Comment by 1-6
1 day ago
Windows 11 doesn't support Intel CPUs older than 8th gens. Linux is no longer an alternative, it's a lifeline for many old yet very capable machines.
What is Microsoft trying to do by ending Windows 10 support?
1 day ago
Windows 11 doesn't support Intel CPUs older than 8th gens. Linux is no longer an alternative, it's a lifeline for many old yet very capable machines.
What is Microsoft trying to do by ending Windows 10 support?
I believe it does, but only from a clean install, rather than an in-place upgrade; I ran into this a few years ago.

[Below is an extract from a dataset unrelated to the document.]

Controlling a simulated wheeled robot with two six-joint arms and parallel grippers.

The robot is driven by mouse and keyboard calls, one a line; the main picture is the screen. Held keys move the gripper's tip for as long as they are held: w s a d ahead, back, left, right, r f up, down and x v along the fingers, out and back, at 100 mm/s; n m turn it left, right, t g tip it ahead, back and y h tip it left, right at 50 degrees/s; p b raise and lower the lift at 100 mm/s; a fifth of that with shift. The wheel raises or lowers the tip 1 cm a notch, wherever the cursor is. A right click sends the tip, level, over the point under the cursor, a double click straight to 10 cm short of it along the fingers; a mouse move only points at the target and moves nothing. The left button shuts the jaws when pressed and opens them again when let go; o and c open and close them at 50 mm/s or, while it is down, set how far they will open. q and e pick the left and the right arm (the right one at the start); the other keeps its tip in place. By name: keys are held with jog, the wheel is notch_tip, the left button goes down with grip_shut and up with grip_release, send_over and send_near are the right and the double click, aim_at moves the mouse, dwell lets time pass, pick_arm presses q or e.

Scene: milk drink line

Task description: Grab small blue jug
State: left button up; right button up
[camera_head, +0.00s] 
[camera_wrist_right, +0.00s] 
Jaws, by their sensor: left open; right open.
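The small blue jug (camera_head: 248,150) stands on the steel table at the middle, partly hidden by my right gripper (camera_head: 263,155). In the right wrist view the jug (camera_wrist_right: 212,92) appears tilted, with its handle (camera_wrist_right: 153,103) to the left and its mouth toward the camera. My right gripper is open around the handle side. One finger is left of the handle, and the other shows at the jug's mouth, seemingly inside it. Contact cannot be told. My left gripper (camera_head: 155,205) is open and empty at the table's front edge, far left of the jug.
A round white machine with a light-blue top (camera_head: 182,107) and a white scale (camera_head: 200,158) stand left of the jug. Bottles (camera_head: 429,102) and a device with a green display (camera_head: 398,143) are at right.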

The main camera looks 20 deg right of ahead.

By default the official unmodified Windows 11 ISO enforces CPU, RAM, and TPM/Secure Boot checks. You can bypass these by customizing the installer, configuring some things at install runtime, installing on one machine and moving it over, etc and it may work but the resulting install is not officially supported unless the machine meets the requirements described under https://www.microsoft.com/en-us/windows/windows-11-specifica.... Some ISO-to-USB tools like Rufus can make doing this as easy as a checkbox.
I've run many machines this way without issue yet, but it's not officially supported. I'm hoping Microsoft will really just make "Windows 12" or something if they ever decide to make these true hard requirements to load at all instead of just be supported.